Вслед за строительством специального помещения для «гари», старец и его помощники заботились о сборе как можно большего числа желающих умереть «благочестия ради». Такие всегда находились в немалом количестве. Как показывает отписка архиепископа Афанасия, перед самосожжением в верховьях р. Кокшеньги к самосожигателям «приставают Кокшенские чети разных волостей крестьяне и в те леса сходят, и подговаривают у мужей жен и у отцов детей, сыновей и дочерей-девок, и, подговоря, в те ж леса сходят» [615]. Перед первым самосожжением в Палеостровском монастыре старец Игнатий послал своего сподвижника Емельяна Повенецкого «с прочими ревнители» для сбора местных жителей, жаждущих смерти в огне: «возвести благоверно пребывающим христианам, дабы хотящий с ним за древлее благочестие огнем сожигатися, шли к нему на собрание». Призыв имел успех: «людие же оуслышавше сие, начата к нему собиратися, и собрася великое множество благочестивого народа» [616]. В 1725 г. старообрядцы построили часовню в глухом лесу, близ деревни Шалимовой Важского уезда. Из нее будущие предводители самосожженцев стали «уезжать в соседние деревни и даже уезды», где «сманивали к себе многих легковерных людей». К ним приезжали «ради благочестия и исповеди» многие местные старообрядцы. Таким путем число потенциальных участников самосожжения возросло до 70 человек [617].

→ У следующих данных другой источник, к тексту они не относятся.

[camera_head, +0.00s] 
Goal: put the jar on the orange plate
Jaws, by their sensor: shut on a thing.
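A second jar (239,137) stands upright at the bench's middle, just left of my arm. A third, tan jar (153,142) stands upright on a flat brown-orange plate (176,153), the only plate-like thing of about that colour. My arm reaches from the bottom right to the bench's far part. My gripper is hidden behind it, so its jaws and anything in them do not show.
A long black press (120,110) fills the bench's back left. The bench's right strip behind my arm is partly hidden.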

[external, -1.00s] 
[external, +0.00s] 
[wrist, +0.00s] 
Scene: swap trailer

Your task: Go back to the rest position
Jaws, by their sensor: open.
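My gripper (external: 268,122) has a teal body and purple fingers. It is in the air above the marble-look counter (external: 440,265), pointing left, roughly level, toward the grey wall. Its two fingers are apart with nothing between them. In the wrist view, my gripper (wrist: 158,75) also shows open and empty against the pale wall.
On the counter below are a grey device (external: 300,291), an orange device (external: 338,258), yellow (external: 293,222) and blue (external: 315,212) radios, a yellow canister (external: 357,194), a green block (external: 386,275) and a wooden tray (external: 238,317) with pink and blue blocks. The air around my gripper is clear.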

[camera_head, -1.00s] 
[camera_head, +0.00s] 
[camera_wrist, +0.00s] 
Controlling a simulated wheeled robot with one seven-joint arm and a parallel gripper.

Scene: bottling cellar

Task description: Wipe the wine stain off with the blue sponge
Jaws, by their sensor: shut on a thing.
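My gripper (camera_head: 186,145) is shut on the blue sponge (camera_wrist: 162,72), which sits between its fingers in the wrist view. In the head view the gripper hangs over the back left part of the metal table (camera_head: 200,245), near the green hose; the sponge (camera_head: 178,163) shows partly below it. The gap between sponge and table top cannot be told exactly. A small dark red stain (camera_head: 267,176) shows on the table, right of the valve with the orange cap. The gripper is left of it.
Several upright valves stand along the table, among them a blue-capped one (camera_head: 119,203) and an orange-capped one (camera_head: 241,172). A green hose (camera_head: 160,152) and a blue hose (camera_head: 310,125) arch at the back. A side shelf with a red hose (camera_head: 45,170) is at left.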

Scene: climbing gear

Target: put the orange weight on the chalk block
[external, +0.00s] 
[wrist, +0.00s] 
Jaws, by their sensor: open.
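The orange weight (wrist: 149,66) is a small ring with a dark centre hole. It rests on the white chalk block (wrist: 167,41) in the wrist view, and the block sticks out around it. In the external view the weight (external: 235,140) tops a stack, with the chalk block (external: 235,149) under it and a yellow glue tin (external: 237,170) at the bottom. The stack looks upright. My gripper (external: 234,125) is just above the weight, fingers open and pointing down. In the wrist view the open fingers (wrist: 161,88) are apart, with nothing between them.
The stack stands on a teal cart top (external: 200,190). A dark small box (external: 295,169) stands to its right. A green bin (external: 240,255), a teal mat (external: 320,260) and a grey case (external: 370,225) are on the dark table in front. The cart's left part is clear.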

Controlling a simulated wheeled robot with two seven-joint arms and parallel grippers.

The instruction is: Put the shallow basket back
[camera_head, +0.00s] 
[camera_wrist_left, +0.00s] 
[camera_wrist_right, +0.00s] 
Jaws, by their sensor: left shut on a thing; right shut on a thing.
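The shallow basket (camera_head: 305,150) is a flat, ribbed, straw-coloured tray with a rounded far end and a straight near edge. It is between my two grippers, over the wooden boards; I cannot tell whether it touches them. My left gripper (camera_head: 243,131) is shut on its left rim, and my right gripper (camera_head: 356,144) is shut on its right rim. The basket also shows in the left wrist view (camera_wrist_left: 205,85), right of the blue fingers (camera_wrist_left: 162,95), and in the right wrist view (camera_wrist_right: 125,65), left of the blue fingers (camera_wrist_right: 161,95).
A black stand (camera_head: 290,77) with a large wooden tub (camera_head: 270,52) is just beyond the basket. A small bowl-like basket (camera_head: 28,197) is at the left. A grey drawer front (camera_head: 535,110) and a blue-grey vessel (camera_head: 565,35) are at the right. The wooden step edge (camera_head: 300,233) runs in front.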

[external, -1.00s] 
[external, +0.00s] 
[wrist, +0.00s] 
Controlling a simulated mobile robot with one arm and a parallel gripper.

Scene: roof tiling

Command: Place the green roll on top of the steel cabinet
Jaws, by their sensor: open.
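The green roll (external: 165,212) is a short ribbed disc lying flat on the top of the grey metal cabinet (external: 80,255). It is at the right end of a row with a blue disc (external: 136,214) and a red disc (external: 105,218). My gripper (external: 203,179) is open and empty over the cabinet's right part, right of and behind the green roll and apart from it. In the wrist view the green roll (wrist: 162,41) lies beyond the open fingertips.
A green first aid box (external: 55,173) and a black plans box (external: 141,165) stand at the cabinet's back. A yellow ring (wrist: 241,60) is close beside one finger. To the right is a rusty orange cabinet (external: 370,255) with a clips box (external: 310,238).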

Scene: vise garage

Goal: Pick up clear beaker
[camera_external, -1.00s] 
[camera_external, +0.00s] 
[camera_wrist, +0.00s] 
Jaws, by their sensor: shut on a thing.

В сборе сторонников самосожжений выдающаяся роль принадлежала родственным отношениям. Старцы понимали и постоянно использовали эту закономерность. На это обстоятельство в конце XVII в. первым обратил внимание Евфросин. Он писал о некоем отроке, который перед самосожжением размышлял: «никако бы аз не сгорел самоубийственным сим огнем, но ради отца и матери (курсив мой. – М.П .) и всех своих домашних вметаю себе» [618]. В целом, полагал этот же осведомленный автор, семейные взаимоотношения, родство играют большую роль в распространении самосожжений: «начата отцы детей, мужие жен поневоляти и, бив и муча, в огне с собою сожигати» [619]. Это наблюдение подтверждается материалами следственных дел о самосожжениях конца XVII–XVIII в. Первое из свидетельств такого рода относится к 1679 г. Незадолго до самосожжения на реке Березовке Тобольского уезда, нещадно битый кнутом и сданный на поруки за свою приверженность к «расколу» толмач Федор Назаров со своим сыном Микишкой, женой и «с иными своими детьми» бежал «из-за порук», подговорив к тому же «многих людей» [620], вместе с которыми впоследствии сгорел.